**Exercise:**
Set down the full listing exactly, character for character.

## Begin

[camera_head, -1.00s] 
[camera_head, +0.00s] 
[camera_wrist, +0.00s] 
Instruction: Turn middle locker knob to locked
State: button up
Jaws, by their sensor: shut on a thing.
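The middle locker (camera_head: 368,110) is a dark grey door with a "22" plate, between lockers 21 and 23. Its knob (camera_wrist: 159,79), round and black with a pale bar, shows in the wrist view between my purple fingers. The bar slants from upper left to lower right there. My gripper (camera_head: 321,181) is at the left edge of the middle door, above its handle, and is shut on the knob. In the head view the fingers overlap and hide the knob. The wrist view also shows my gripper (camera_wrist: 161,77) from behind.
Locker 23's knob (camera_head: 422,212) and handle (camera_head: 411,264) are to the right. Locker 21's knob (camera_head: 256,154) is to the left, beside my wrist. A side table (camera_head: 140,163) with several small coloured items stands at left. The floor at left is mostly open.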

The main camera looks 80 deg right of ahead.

## End

**Solved exercise:**
[camera_head, -1.00s] 
[camera_head, +0.00s] 
[camera_wrist, +0.00s] 
Instruction: Turn middle locker knob to locked
State: button up
Jaws, by their sensor: shut on a thing.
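The middle locker (camera_head: 368,110) is a dark grey door with a "22" plate, between lockers 21 and 23. Its knob (camera_wrist: 159,79), round and black with a pale bar, shows in the wrist view between my purple fingers. The bar slants from upper left to lower right there. My gripper (camera_head: 321,181) is at the left edge of the middle door, above its handle, and is shut on the knob. In the head view the fingers overlap and hide the knob. The wrist view also shows my gripper (camera_wrist: 161,77) from behind.
Locker 23's knob (camera_head: 422,212) and handle (camera_head: 411,264) are to the right. Locker 21's knob (camera_head: 256,154) is to the left, beside my wrist. A side table (camera_head: 140,163) with several small coloured items stands at left. The floor at left is mostly open.

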The main camera looks 80 deg right of ahead.

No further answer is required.